In one of our projects involving fare prediction analysis in booking air tickets, we were challenged to design an algorithm which would forecast flight fares, both short and long term forecasts. Seventy-five percent of prediction accuracy was high enough to support customers with booking recommendations.
Be ready to break down silos, anonymize, and share data
One of the hurdles that our data science team regularly faces is access to data at the stage of project negotiation. While understanding the initial costs are critical for any business that decided to embark on predictive analytics, it’s nearly impossible to estimate the accuracy level and price without seeing actual data. That’s the point when negotiations can be paralyzed by the catch-22 problem. Business executives can’t give away the sensitive customer or business-related information to a technical consultant, while a consultant can’t give definitive answers before seeing data.
We usually offer to provide a subset instead of the whole database and anonymize it beforehand. Even for the companies having a data scientist on board, it’s a common management challenge to share data among different departments. An overregulated information policy or just hoarding of data across departments can really slow down the process. That’s why data science adoption should be introduced and guided on the higher management level.
Good news: Data can be fixed
Even if your data set is messy and unstructured, it’s not necessarily a death sentence for your data science initiative. Today, data scientists are well equipped with a number of practices to apply during the preparation stage to restructure, clean your data set, and further optimize it for efficient modeling.

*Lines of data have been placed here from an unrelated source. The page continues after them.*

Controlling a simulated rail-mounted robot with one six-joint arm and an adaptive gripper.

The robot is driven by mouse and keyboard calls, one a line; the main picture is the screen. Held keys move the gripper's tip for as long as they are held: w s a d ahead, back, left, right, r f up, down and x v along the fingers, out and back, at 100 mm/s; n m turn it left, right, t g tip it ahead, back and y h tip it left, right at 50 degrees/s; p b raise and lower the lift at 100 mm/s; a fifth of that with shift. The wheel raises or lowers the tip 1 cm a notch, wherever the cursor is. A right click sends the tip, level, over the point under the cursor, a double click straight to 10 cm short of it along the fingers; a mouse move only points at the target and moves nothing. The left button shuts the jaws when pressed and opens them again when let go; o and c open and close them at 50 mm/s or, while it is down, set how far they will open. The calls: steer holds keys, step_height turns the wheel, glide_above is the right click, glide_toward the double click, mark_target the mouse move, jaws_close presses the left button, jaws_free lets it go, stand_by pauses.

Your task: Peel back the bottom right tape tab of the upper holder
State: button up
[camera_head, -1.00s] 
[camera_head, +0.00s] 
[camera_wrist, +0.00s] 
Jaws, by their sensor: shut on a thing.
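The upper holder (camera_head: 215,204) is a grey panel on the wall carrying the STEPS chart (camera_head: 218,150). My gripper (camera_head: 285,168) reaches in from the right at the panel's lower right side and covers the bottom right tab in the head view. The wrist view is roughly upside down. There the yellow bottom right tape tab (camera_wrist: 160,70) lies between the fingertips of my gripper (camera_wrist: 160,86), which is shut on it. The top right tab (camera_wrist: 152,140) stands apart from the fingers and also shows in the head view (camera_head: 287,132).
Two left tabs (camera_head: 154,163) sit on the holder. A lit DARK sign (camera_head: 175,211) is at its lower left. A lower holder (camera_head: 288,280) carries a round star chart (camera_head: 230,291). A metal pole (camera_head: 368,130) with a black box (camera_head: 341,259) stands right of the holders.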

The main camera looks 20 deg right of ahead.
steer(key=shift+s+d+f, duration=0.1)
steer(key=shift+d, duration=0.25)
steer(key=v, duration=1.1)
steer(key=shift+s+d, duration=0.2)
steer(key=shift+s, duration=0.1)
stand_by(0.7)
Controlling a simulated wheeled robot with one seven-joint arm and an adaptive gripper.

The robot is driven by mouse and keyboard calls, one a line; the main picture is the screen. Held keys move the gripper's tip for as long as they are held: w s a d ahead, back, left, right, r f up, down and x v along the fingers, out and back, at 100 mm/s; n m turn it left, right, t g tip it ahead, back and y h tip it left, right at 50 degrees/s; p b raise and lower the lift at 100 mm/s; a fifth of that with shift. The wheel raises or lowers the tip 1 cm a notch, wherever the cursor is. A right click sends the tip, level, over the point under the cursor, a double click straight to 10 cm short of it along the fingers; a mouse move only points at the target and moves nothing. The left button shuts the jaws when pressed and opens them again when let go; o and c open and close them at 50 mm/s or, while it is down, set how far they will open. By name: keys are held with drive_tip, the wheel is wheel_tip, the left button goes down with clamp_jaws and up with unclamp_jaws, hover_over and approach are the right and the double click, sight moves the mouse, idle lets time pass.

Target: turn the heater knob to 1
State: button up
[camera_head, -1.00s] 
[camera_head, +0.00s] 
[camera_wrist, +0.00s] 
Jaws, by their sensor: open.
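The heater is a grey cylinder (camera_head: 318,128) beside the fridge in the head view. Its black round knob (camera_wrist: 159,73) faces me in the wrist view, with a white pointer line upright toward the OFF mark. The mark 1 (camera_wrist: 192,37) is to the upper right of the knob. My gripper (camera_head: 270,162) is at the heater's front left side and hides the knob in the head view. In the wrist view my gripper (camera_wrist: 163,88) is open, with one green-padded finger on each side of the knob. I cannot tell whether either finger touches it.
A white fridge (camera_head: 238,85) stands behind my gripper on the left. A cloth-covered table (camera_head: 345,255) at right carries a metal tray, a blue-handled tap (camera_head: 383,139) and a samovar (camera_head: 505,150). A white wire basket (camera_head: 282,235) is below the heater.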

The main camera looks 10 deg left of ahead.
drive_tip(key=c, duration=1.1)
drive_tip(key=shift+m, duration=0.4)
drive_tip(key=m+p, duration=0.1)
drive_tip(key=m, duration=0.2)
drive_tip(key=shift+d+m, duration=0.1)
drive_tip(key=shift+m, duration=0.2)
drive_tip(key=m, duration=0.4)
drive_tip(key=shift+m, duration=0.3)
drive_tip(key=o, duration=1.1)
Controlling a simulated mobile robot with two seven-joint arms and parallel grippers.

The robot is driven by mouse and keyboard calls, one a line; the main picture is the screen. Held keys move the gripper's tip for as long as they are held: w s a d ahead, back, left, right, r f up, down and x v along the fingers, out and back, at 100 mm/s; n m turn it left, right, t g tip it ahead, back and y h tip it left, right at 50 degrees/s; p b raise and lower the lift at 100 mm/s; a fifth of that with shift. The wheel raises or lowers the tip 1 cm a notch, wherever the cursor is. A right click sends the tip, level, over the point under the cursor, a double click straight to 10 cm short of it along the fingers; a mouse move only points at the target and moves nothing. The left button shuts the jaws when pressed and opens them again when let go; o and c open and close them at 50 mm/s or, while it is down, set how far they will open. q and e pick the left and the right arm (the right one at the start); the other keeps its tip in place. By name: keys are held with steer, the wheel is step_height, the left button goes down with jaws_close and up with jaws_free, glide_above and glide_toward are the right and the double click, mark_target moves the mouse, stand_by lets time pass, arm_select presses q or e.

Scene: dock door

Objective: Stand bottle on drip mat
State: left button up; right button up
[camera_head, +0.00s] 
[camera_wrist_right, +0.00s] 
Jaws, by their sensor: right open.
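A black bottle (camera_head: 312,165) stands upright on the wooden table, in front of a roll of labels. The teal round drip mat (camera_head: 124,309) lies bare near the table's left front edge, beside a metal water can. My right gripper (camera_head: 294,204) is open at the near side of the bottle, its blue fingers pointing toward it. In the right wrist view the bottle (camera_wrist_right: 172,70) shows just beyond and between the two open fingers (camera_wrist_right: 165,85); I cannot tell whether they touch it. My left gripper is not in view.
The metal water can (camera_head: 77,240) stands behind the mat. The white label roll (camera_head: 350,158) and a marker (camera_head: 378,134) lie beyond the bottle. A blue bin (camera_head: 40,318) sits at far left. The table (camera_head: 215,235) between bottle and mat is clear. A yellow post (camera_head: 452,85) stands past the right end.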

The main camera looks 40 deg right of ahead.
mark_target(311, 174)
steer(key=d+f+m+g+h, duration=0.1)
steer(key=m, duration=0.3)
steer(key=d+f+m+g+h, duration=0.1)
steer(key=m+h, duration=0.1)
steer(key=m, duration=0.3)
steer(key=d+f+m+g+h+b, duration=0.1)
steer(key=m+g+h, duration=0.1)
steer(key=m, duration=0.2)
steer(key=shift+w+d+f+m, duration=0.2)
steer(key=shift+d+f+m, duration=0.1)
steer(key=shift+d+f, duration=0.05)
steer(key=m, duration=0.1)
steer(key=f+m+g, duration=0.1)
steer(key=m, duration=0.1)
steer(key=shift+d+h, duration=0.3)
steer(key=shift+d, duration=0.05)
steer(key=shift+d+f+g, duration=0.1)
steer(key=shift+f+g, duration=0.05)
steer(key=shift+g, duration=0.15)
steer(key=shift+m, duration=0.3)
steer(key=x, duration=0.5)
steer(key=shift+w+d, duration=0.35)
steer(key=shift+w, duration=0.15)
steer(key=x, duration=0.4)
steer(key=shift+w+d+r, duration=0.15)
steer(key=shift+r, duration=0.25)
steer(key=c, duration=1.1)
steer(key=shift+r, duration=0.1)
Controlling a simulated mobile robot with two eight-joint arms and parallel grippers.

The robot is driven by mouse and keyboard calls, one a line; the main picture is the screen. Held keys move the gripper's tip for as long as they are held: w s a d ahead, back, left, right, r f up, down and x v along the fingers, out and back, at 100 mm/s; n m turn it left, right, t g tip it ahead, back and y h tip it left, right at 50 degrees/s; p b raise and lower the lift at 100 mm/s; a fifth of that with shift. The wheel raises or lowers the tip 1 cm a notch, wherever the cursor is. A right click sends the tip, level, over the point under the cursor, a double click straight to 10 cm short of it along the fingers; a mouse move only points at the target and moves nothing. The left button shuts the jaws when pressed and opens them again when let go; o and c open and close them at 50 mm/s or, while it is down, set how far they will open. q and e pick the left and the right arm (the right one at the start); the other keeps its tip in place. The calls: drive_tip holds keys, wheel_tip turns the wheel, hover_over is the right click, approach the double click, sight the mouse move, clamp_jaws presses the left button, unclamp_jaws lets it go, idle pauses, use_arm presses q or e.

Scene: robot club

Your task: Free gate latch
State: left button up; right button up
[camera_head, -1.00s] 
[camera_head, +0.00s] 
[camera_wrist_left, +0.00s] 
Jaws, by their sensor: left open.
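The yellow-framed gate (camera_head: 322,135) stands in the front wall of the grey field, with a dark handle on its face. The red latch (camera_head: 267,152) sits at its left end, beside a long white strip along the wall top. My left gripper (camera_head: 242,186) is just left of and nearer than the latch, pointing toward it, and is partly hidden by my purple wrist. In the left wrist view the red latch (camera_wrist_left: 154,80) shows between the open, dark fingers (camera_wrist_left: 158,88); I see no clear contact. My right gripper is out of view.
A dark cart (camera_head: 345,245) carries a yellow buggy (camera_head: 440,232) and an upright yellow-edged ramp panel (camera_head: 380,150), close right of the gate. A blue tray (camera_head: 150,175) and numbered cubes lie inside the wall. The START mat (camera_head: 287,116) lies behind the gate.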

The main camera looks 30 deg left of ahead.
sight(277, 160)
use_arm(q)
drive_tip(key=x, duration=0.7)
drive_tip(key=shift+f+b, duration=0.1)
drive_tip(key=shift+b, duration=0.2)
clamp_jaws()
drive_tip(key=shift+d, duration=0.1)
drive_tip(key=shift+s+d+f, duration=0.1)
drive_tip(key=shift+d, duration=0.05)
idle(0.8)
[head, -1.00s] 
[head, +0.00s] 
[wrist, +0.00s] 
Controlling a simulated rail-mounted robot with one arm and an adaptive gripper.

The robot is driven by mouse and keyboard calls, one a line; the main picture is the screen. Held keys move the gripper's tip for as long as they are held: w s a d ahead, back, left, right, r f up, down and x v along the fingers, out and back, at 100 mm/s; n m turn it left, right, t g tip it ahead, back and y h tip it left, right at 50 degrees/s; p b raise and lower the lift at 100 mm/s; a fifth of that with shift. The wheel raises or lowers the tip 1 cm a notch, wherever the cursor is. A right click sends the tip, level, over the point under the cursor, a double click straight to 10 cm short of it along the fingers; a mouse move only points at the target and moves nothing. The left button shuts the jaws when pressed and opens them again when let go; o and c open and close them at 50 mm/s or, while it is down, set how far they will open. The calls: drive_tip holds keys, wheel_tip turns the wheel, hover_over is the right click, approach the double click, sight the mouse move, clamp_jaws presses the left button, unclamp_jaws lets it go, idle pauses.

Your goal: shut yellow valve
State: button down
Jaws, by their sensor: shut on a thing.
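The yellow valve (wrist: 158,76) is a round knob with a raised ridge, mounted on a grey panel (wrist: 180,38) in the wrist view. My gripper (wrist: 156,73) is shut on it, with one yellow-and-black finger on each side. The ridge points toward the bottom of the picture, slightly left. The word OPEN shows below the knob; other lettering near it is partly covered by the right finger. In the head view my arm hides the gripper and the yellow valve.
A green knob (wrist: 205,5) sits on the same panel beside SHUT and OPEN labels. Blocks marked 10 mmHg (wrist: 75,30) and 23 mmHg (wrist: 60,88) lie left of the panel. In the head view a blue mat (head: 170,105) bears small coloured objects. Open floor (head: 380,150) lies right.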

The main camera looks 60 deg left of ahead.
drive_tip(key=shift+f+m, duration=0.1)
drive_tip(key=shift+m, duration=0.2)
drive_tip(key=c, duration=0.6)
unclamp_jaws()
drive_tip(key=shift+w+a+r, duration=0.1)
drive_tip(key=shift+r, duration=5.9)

Source: O’Reilly, The Evolution of Analytics
The bad news here is that a data scientist may require quite a while to complete data cleansing and proceed to the modeling stage. Should you try handling it yourself in advance without having proper expertise? The general answer is no. It’s very likely that your data set will need refactoring anyway.
Step 4. Prepare to bridge the gap between technical and business vision
If you ask data scientists about their favorite and most useful algorithms, you’ll likely hear something about boosted decision trees, artificial neural networks, kernel methods, principal component analysis, etc. Thus, you may hire a brilliant data scientist who’s still going to have a hard time translating complex results into concrete business language. On the other hand, a chief marketing officer (CMO) may lack the technical background to convert figures given as probabilities into monetary terms.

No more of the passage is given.